Olá.
Aqui
é o Rafael Grasel de novo.
Hoje,
em nova colaboração para o blog da Biblioteca Pública Municipal, mais uma
resenha de livro para vocês! Ligado à resenha anterior.
Na
última postagem, falei de livro, versando sobre um dos casos policiais mais
tenebrosos ocorridos na capital do estado do Rio Grande do Sul – Porto Alegre –
no século XIX.
O
livro de hoje trata do mesmo tema: o tal caso tenebroso. Mas, desta vez,
escolhi um romance. De um dos cronistas mais irreverentes e mais agradáveis de
ler já nascidos no Rio Grande do Sul.
Hoje,
então falarei de CANIBAIS, de David Coimbra.
O AUTOR – DO IAPI PARA O MUNDO
Antes
de partir para a parte pesada, partamos para a parte leve: falar um pouco a
respeito de David Coimbra.
Quando
pensamos nos cronistas que fazem, ou fizeram fama no jornal Zero Hora, de Porto Alegre, RS,
expressando suas opiniões com erudição notável, bem, quais são os primeiros
nomes que vem à cabeça dos leitores do citado jornal? A maioria botará, em
primeiro lugar, Luís Fernando Veríssimo, certamente. Ou, quem sabe, Paulo
Sant’Anna. Ainda serão lembrados nomes como Martha Medeiros, Mariana Kalil,
Cláudia Tajes, Fabrício Carpinejar, José Cláudio Pinheiro Machado, A. J.
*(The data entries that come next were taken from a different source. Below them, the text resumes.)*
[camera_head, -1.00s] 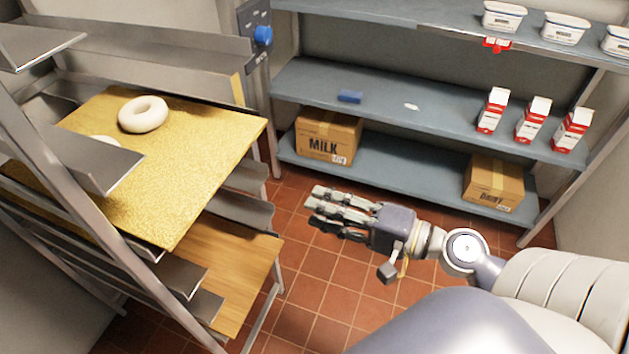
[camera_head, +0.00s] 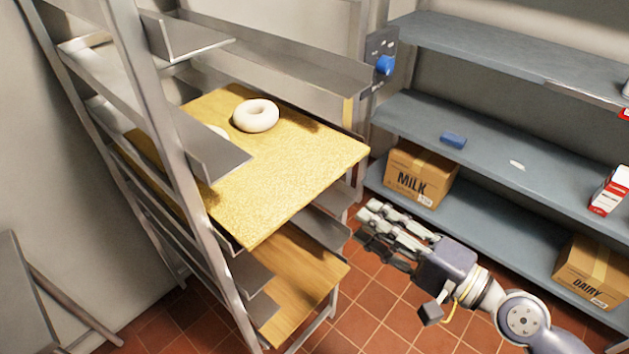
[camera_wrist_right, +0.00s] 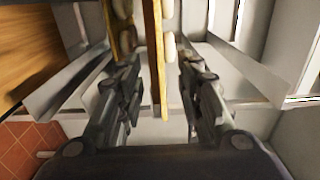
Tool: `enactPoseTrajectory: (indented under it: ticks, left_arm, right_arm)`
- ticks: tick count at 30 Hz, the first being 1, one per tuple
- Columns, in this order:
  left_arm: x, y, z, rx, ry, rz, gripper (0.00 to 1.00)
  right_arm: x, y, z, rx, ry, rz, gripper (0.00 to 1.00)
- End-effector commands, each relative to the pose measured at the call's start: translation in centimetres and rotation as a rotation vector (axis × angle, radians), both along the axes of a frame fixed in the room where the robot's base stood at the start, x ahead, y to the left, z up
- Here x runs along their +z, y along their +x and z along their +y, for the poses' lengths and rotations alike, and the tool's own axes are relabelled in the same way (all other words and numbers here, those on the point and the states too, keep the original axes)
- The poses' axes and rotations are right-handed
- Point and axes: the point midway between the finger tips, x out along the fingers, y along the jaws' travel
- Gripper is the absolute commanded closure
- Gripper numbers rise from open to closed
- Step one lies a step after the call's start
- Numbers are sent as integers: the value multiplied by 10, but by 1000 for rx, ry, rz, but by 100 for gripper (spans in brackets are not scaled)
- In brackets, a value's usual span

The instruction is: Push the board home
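The board (camera_head: 300,165), dusted yellow, lies in a slot of the metal rack and sticks out on its right side. The board (camera_wrist_right: 157,60) shows edge-on there, beyond the gap between the fingers. My left gripper is not in view.
A plain wooden board (camera_head: 308,290) sticks out lower in the rack (camera_head: 185,180). A blue knob (camera_head: 385,65) is on a panel behind. Blue-grey shelves (camera_head: 480,145) at right hold a milk box (camera_head: 420,175) and a dairy box (camera_head: 592,270). Tiled floor (camera_head: 385,310) is open below the gripper.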

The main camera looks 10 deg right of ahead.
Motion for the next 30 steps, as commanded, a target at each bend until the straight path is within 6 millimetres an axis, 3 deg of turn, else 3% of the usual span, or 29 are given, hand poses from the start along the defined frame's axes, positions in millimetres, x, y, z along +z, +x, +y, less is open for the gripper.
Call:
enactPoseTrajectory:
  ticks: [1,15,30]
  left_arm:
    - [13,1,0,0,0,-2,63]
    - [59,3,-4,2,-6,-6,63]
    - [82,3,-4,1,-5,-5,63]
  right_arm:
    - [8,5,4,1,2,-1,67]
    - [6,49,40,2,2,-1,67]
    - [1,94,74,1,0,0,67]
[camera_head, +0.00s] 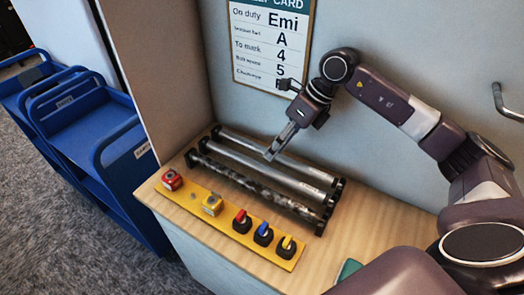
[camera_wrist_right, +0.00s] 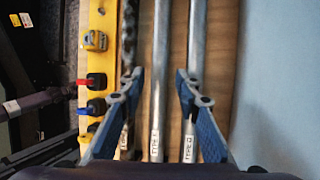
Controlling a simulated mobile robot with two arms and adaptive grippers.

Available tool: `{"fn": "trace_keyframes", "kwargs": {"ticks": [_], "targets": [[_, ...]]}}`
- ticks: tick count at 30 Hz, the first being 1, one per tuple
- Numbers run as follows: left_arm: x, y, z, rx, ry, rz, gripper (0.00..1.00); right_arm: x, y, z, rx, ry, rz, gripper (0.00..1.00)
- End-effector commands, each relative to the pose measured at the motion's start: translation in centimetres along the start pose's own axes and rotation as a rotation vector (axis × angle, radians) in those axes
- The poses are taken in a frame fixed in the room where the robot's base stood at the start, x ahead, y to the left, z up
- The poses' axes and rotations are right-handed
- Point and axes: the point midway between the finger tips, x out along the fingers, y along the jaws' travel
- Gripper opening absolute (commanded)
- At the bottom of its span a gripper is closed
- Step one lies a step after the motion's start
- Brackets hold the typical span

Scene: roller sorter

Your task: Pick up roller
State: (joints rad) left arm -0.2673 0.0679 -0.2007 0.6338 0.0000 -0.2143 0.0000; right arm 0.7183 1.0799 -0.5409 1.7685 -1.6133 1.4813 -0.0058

Camargo, Celso Loureiro Chaves, Cláudio Moreno, Ruy Carlos Osterman... e o
saudoso Moacyr Scliar. E, claro, David Coimbra.
O
cronista, jornalista e escritor porto-alegrense é o meu cronista favorito,
dentre tantos que abrilhantam não apenas o jornal Zero Hora, tornando esse periódico um dos melhores do Brasil, em
termos de credibilidade, refinamento, inteligência, como outros veículos do
Grupo RBS de Comunicação – ainda que haja ainda hoje quem grite o refrão “RBS
mente!”. David Coimbra é uma das grandes mostras da inteligência dos gaúchos na
imprensa.
Inicialmente:
David Coimbra nasceu em 1962, em Porto Alegre, e cresceu no bairro do IAPI.
Formado em jornalismo pela Pontifícia Universidade Católica do Rio Grande do
Sul (PUCRS), ele já trabalhou em mais de dez redações de jornais do Rio Grande
do Sul e de Santa Catarina. Inicialmente, ele trabalhou como assessor de
imprensa da Livraria Sulina – depois, ele trabalhou em vários jornais, até fixar-se
no grupo RBS e seu principal veículo, o jornal Zero Hora, onde, além de manter uma coluna semanal, foi editor de esportes.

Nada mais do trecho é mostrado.